Watching Venezuela suffer should make us all the more grateful for our own peaceful and ordered society here at home. Whether or not we should have recognised the Opposition leader or should have joined our CARICOM partners in seeking to ‘facilitate dialogue and negotiation’, we must surely learn a lesson from this sad destruction of a nearby country inflicted on it by its own leaders. It should teach us to be on our guard against the excesses of politicians and to realise experience elsewhere in the world over the years has shown socialism does not work.

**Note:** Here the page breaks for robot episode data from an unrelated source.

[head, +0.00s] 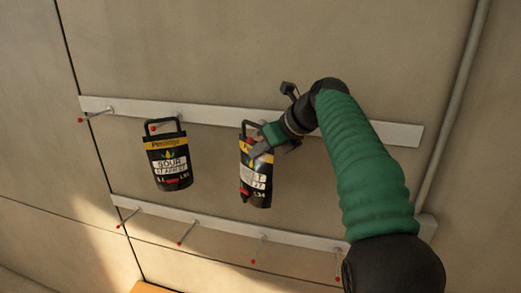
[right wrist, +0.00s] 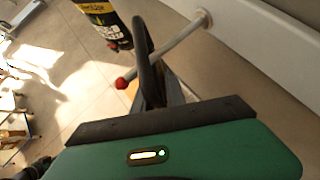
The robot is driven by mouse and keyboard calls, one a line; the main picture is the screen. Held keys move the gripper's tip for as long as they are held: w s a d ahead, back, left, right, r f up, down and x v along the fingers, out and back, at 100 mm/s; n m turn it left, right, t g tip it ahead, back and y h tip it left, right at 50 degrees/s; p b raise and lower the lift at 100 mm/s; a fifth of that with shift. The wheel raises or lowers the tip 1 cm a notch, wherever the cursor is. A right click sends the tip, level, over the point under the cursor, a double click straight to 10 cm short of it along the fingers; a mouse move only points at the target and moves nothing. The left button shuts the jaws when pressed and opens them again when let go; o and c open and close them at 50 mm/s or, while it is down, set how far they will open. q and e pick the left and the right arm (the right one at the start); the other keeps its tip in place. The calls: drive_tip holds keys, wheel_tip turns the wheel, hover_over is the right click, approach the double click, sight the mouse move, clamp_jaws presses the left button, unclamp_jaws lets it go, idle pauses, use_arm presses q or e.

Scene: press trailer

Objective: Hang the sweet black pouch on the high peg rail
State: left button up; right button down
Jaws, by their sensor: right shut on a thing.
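A black pouch (head: 256,185) with a yellow band and a partly covered white label is upright in front of the high peg rail (head: 215,113). My right gripper (head: 270,142) is shut on it near its top, from the right. Its black loop handle (right wrist: 148,50) rises from the jaws in the right wrist view. A red-tipped peg (right wrist: 160,52) crosses the handle there; I cannot tell whether it passes through the loop. A second black pouch (head: 170,165), marked SOUR, hangs by its handle at the high rail to the left. My left gripper is out of view.
The low peg rail (head: 215,228) below has several red-tipped pegs and no pouch. The leftmost high peg (head: 96,115) is bare. A vertical pipe (head: 455,100) runs down the wall at right. The SOUR pouch also shows in the right wrist view (right wrist: 108,22).

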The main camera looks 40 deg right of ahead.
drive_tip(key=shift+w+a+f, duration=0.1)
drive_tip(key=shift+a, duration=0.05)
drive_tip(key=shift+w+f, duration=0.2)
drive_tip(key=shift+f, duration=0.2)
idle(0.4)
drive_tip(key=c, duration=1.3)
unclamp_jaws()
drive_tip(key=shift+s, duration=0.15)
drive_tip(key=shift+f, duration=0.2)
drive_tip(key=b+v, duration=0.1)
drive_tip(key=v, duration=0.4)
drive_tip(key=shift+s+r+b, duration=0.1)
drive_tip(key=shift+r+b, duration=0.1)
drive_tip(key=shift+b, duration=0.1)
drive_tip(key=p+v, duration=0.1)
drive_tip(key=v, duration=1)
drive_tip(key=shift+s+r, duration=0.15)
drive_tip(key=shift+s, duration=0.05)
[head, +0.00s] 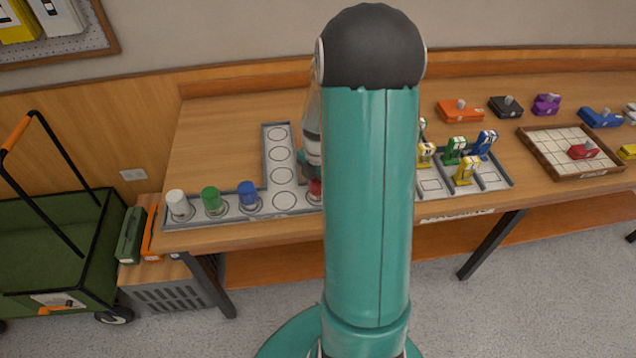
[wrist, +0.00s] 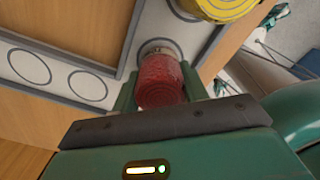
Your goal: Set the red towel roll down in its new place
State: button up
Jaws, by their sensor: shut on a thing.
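The red towel roll (wrist: 162,80) sits between the two green fingers of my gripper (wrist: 160,92) in the wrist view. In the head view only a sliver of the roll (head: 315,189) shows beside my arm, over the front row of the grey tray (head: 235,217). The roll's far end is close to a ringed spot (wrist: 158,47) of the tray; I cannot tell whether it touches. A white roll (head: 178,204), a green roll (head: 213,200) and a blue roll (head: 248,196) stand in the same row. An empty circle (head: 284,201) lies between blue and red.
A yellow roll (wrist: 226,6) is close beside the red one in the wrist view; my arm hides it in the head view. More empty circles (head: 281,154) run towards the wall. To the right are clips (head: 466,170) and a wooden tray (head: 552,145).

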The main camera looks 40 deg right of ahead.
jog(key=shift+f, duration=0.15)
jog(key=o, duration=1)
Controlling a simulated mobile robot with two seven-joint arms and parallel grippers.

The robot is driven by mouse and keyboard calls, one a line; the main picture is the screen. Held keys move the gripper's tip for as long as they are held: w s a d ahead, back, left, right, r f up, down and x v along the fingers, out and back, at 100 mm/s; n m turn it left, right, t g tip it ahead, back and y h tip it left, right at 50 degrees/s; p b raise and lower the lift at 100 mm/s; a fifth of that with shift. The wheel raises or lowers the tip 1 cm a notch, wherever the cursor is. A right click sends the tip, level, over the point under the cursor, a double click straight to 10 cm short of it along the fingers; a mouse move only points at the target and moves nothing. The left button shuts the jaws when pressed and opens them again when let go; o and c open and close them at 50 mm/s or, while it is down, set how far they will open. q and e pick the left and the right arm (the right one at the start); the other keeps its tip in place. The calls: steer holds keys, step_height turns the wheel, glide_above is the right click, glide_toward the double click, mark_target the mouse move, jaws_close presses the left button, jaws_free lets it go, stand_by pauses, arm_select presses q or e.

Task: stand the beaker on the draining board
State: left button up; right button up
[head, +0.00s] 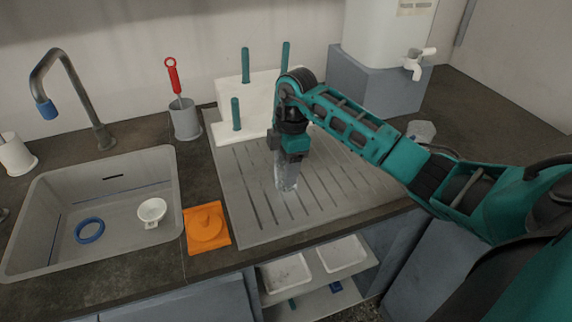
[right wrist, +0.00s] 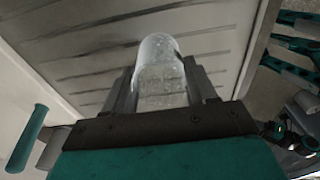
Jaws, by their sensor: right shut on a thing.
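The clear glass beaker (head: 286,177) is in my right gripper (head: 288,168), over the grey slotted draining board (head: 262,205). In the right wrist view the beaker (right wrist: 160,72) sits between the two fingers (right wrist: 160,90), which are shut on it. The slots of the board (right wrist: 85,50) show beyond it. In the head view the beaker looks upright with its lower end at or just above the board; I cannot tell whether it touches. My left gripper is not in view.
Left of the board are an orange piece (head: 207,228) and a grey cup with a red-handled brush (head: 185,120). The sink (head: 105,250) holds a blue ring (head: 90,230) and a white cup (head: 152,212). A white pegged rack (head: 258,95) stands behind the board. The board's front is clear.

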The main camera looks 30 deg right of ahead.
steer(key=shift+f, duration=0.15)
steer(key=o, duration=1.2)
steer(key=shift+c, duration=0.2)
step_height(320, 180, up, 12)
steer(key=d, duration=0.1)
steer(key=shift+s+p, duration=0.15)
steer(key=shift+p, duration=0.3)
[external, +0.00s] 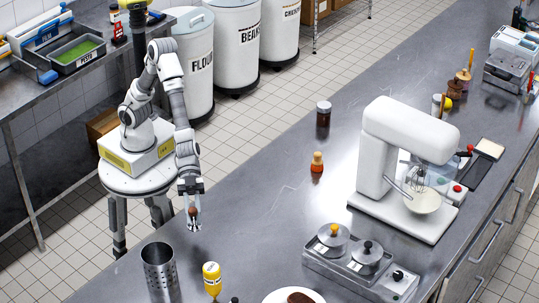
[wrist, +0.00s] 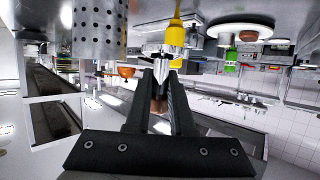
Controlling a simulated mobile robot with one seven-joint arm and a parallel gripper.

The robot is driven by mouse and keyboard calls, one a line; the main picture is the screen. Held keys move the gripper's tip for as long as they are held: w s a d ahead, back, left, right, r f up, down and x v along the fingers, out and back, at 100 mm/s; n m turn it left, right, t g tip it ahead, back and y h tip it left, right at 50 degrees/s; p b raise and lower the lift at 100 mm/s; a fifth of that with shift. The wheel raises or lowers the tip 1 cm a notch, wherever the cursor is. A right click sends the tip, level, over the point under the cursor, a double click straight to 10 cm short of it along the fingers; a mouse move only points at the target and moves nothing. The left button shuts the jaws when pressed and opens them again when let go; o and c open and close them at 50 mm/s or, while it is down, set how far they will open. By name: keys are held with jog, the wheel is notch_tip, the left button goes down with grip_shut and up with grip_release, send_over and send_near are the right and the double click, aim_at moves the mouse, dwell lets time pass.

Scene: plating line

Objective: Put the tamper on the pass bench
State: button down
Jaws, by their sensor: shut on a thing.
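My gripper (external: 192,203) is shut on the tamper, pointing down over the near left edge of the steel bench (external: 250,205). The tamper's brown handle (external: 192,212) shows between the fingers in the external view, with a pale metal part below it. I cannot tell whether the tamper touches the bench top. In the wrist view, where the scene appears upside down, my gripper's dark fingers (wrist: 160,72) close around the tamper, whose brownish part (wrist: 158,106) shows between them; much of it is hidden.
A perforated metal cylinder (external: 159,272) and a yellow bottle (external: 212,279) stand near the gripper.

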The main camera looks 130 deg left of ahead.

We believe for a country to prosper individual freedom should be protected with as little state control and coercion as possible. Capitalists reject the idea of forced redistribution of wealth in the name of social justice as immoral. They regard the guaranteeing of jobs for all, without incentive or compulsion to work, as being doomed to failure; and they maintain, rather than giving handouts to the poor, it is better to help them to do better, since people should be productive or contribute to society in one way or another in order to receive a pay cheque. But this should be tempered by support for the genuinely needy and infirm and control of the blatant excesses of capitalism.
Against this background, we commend the FNM government once more for its plans for economic reform – modernisation, deregulation and diversification – as a prerequisite for attracting more foreign direct investment and stimulating growth. Since it is the private sector that creates the nation’s wealth, government interference should be kept to a minimum consistent with basic regulation of the sector to achieve proper order.
The government’s commitment, in the Fiscal Responsibility Act, to bring accountability and transparency to the management of its own financial affairs - and its plans to reduce the debt-to-GDP ratio and keep deficits within established ranges - are equally laudable, as are measures in the separate Commercial Enterprises Act in connection with the ease and cost of doing business.
This week’s publicity about major new investments in Grand Bahama should also be welcomed. From the information so far, these could rescue Freeport’s ailing economy and help to bring about real prosperity. But we reserve further judgment until more details are made available.
As we see Venezuela sliding into chaos, we should always be alert in our democracy to the danger of politicians seeking unbridled powers to pursue policies that may not be the interests of the people, not least in managing the national economy.
It is encouraging, therefore, that this government is currently on the right track with its economic reforms. We can only hope it will persevere and make its policies work in the longer term for the benefit of the whole country.